Elinor Renfield has directed a mesmerizing production in the cramped quarters of the shack on the dunes that serves as playhouse for Wellfleet Harbor Actors Theater. The viewers are so close to the actors that they could be guests in the scruffy living room designed by Dan Joy and lighted in dim tones by Christopher Ostrom. The actors pay as much attention to body language as to Pinter’s lines, adding yet another layer of communication to be deciphered through their gestures and locked glances.

James Doerr’s Max dominates the family in a fascinating mix of charm and menace, as if he were the dictator of an isolated island. Doerr is a master of innuendo, conveying one meaning while hinting at the opposite. Robert Kropf’s Lenny could use a dose of Ritalin to keep his antics under control; Dafydd Rees’s Sam makes the most of the Pinteresque reliance on pregnant pauses and silences to express his feelings. Jeff Zinn, who is also WHAT’s producing artistic director, plays Teddy as a nerd, hiding his emotions — and his reasons for coming back home — behind thick glasses and an unctuous manner. Leo Kittay’s Joey, dressed in those old-fashioned sleeveless undershirts to show off his pecs, prowls the stage as if he had been let out of a cage.

If there’s a problem, it’s in Kim Dooley’s performance as the enigmatic Ruth. Regardless of whether Ruth is victim or predator, whore or maligned woman, Dooley is too reticent at the beginning and comes on too strong at the end as the guest who takes charge of the household.

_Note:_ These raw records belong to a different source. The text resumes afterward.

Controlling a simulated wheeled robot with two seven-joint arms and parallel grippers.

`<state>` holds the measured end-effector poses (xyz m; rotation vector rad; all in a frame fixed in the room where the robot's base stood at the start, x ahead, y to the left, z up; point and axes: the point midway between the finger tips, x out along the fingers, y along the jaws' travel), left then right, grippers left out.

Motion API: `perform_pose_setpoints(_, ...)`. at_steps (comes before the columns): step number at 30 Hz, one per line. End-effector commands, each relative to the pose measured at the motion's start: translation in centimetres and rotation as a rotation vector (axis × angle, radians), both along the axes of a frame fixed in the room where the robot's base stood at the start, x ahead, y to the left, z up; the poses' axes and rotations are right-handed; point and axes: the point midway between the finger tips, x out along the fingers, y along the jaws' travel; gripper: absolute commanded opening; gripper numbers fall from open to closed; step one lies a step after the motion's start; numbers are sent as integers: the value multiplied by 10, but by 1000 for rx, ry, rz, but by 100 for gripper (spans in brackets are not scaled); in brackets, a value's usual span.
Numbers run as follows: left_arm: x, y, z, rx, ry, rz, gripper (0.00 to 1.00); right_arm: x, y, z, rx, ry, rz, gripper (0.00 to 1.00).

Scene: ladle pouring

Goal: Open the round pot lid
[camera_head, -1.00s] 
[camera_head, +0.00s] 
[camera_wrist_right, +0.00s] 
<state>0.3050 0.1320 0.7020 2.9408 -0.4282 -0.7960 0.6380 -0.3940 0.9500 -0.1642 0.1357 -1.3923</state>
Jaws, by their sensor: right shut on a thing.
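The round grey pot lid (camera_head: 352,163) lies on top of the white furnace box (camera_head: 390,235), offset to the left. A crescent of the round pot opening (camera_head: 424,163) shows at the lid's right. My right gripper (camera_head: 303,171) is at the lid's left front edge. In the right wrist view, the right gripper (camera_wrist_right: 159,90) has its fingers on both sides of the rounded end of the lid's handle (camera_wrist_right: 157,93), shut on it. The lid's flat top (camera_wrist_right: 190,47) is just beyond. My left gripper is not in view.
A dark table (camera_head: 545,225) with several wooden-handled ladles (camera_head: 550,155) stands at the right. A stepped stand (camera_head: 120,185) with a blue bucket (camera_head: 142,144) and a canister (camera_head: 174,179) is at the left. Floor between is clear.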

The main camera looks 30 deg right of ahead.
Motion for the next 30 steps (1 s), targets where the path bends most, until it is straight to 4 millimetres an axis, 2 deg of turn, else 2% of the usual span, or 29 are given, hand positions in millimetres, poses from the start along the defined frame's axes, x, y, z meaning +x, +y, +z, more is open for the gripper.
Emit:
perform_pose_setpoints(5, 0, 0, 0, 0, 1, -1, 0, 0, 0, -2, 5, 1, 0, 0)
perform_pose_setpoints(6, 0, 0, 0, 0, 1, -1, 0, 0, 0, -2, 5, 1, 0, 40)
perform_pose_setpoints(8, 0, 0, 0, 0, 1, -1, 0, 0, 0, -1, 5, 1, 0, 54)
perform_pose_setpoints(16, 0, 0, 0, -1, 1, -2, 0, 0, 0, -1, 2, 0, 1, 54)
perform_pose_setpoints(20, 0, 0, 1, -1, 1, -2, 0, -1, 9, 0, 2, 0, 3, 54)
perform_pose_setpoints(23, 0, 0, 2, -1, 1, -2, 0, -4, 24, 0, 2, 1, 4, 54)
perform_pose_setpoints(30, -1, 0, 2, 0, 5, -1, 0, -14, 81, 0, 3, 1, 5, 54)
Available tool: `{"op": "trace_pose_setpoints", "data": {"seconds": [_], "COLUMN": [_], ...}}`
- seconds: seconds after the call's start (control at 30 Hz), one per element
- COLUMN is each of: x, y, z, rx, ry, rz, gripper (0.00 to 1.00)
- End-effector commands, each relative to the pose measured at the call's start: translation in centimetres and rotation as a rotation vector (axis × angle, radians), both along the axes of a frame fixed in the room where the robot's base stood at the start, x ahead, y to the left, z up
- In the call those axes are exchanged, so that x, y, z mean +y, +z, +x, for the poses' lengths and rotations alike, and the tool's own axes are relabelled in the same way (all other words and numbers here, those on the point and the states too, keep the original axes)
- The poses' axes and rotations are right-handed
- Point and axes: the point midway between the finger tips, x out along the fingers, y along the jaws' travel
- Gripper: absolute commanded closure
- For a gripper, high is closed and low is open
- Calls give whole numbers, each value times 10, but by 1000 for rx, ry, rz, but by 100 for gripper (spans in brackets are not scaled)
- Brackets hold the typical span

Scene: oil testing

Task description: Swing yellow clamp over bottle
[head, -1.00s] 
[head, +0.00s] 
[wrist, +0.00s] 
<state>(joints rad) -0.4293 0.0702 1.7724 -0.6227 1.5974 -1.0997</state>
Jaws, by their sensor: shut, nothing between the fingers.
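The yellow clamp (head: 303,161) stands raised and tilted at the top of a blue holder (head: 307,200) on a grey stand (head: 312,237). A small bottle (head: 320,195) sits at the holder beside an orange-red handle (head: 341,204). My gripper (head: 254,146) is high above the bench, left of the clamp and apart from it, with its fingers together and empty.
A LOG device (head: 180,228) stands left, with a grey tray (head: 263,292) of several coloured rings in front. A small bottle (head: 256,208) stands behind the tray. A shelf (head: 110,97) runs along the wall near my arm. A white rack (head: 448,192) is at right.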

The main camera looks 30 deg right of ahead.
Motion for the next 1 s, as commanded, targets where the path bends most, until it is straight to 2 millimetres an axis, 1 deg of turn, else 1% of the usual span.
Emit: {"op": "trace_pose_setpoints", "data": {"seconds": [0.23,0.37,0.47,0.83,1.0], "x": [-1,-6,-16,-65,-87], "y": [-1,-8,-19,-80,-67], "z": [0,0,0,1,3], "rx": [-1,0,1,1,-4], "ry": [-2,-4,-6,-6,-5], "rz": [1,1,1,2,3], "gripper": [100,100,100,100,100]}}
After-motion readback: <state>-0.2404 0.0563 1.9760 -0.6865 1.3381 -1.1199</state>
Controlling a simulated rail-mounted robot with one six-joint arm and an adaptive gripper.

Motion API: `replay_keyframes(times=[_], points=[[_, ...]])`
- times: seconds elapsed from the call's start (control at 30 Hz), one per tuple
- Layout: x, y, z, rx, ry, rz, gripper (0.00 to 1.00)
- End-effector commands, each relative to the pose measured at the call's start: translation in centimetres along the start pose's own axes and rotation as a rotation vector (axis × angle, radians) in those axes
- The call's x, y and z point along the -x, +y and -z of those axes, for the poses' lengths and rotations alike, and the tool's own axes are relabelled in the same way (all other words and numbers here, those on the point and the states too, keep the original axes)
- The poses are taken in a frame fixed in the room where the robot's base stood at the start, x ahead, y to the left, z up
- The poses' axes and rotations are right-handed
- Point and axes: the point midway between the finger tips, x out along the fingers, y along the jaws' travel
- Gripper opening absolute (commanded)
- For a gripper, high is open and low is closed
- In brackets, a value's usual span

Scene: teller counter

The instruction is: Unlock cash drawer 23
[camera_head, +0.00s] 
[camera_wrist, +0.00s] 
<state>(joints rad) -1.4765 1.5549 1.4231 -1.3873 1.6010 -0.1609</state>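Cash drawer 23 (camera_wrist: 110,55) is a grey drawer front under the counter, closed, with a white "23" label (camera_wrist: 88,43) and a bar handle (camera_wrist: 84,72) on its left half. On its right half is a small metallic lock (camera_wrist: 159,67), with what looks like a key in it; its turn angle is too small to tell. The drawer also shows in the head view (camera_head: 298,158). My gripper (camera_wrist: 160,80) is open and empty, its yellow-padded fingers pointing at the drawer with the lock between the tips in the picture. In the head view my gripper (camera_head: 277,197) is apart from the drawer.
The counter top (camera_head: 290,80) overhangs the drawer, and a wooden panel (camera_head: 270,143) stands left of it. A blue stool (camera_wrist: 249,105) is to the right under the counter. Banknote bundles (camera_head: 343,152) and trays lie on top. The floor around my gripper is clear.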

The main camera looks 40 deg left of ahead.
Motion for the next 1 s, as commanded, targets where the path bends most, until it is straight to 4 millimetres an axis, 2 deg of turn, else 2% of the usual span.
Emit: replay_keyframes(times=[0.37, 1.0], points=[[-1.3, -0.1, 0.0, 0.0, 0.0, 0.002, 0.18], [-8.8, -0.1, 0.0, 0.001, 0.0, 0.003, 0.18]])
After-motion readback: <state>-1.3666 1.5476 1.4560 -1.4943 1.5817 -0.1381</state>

And in a strange reversal of stage practice, she’s almost too good-looking for the role, which takes on greater power when a plain woman is cast as Ruth.

The shock value of Pinter’s play has not lessened in the 35 years since its American premiere. If anything, these characters, in their indifference to common morality and to what might be preached as " family values, " seem all the more frightening because they’ve become familiar. Clearly we have learned little about the land mines that stud family patterns as time has moved on.